The input:

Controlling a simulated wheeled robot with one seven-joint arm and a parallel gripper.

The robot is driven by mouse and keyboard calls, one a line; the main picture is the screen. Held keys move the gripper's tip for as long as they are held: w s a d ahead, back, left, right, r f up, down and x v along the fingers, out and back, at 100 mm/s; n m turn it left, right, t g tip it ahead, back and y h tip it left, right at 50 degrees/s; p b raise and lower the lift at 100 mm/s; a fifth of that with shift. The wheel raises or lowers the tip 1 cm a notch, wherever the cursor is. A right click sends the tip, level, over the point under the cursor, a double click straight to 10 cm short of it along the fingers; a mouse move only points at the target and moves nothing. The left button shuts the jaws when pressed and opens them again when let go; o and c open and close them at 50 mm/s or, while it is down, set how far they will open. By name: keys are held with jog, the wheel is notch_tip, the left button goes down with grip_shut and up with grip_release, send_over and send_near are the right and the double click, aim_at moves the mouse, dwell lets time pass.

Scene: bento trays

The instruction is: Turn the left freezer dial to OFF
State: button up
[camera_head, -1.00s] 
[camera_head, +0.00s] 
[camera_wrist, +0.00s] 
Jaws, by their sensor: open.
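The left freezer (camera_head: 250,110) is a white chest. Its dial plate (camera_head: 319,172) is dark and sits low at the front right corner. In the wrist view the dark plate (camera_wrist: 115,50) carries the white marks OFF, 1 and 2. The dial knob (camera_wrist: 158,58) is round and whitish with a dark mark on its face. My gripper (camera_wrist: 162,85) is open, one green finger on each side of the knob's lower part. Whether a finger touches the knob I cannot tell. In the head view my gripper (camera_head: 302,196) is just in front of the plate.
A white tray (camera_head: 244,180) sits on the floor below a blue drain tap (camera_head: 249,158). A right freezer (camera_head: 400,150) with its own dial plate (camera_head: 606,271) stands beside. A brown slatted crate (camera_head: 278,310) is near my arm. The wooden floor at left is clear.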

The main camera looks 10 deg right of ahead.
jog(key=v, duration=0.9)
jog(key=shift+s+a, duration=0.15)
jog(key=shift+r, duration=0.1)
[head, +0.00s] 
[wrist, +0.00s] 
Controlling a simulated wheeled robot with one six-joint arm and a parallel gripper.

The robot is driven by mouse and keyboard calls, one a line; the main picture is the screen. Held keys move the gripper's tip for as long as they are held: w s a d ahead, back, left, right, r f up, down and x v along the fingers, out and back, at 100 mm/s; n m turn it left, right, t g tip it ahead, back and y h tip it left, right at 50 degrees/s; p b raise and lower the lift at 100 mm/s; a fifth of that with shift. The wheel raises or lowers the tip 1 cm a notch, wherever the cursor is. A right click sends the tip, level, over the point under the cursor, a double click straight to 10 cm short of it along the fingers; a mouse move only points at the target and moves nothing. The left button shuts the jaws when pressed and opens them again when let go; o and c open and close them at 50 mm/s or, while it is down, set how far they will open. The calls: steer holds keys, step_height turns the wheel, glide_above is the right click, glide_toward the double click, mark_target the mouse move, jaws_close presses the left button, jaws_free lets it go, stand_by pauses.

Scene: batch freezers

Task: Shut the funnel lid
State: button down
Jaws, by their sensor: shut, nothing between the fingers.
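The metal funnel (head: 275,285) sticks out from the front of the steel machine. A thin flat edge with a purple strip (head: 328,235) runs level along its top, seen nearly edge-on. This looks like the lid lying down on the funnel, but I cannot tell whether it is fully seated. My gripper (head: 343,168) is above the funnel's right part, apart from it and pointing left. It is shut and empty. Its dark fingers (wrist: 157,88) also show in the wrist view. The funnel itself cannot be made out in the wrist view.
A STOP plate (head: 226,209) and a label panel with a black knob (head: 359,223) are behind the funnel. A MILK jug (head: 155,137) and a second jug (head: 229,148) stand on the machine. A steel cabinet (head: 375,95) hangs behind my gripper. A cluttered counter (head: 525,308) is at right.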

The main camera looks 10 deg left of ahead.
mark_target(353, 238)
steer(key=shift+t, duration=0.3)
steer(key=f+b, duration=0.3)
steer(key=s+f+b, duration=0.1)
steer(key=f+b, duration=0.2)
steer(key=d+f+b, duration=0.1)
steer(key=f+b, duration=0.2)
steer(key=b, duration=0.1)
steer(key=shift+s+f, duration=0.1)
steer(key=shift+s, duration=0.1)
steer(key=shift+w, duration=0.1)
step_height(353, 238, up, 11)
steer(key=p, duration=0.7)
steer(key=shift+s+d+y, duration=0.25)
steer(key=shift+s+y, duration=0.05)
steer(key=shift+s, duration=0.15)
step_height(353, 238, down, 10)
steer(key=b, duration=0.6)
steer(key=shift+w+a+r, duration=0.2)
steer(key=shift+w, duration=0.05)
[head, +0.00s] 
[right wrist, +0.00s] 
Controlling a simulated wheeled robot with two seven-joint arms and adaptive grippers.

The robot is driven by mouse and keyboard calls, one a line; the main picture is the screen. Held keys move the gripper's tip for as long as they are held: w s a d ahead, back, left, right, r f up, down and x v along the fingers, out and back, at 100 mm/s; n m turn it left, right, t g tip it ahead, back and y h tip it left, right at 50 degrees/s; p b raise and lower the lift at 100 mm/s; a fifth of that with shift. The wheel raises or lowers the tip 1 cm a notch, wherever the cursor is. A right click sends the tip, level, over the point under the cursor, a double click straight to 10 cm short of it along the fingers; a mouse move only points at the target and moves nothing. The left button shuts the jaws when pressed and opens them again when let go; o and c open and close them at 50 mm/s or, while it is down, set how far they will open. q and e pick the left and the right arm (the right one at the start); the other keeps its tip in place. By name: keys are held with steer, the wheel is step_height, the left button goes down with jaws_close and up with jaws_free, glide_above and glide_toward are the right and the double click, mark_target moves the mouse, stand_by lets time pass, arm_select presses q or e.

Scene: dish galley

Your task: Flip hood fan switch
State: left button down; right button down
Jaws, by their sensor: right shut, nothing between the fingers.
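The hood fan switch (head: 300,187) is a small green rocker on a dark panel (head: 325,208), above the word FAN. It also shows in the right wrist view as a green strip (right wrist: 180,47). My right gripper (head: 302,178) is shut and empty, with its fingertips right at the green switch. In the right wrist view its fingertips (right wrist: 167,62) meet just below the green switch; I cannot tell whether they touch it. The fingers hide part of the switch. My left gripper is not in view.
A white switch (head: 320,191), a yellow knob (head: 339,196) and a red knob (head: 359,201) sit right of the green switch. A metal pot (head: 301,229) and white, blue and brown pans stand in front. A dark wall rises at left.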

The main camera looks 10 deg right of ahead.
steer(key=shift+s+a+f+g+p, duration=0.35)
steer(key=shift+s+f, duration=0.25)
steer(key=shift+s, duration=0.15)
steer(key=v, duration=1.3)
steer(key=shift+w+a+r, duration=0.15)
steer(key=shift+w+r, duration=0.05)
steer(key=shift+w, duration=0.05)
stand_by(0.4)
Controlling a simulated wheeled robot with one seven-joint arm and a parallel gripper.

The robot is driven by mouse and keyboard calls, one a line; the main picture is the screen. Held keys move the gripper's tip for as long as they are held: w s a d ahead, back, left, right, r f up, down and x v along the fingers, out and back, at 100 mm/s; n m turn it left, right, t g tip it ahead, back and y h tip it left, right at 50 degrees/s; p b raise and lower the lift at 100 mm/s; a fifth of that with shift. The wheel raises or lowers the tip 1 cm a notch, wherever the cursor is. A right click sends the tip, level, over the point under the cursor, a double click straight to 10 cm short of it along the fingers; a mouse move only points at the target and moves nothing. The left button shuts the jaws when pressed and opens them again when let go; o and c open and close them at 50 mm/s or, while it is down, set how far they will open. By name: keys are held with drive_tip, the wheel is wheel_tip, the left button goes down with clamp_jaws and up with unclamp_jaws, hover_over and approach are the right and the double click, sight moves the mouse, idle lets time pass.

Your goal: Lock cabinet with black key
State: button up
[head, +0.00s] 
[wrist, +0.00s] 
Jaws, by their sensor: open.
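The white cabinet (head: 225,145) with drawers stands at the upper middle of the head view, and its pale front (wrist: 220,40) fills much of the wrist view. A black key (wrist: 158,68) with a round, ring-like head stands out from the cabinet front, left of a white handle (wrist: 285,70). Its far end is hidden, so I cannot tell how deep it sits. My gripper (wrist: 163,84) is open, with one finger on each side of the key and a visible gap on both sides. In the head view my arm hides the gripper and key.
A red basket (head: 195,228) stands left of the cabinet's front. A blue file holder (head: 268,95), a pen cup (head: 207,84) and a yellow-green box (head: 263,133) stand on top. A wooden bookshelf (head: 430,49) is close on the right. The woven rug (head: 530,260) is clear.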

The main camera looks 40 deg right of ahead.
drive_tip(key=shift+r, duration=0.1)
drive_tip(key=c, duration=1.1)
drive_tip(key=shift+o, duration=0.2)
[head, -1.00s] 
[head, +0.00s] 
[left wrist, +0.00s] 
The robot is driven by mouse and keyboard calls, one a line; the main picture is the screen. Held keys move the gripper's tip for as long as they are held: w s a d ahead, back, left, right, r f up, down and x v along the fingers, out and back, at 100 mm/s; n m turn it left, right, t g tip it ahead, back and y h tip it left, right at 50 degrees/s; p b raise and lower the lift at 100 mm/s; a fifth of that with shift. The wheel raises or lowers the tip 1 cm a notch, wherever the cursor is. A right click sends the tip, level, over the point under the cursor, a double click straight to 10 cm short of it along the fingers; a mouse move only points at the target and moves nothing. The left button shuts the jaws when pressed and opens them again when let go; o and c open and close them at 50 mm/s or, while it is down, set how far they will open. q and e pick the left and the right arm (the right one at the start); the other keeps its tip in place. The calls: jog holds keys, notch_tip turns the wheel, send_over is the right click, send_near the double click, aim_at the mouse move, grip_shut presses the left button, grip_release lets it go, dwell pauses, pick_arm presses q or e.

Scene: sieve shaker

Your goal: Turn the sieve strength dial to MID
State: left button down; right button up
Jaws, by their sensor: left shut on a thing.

Given problem: Pick out all lines from the data above in which the word "Controlling" appears.

Written response:
Controlling a simulated wheeled robot with one seven-joint arm and a parallel gripper.
Controlling a simulated wheeled robot with one six-joint arm and a parallel gripper.
Controlling a simulated wheeled robot with two seven-joint arms and adaptive grippers.
Controlling a simulated wheeled robot with one seven-joint arm and a parallel gripper.

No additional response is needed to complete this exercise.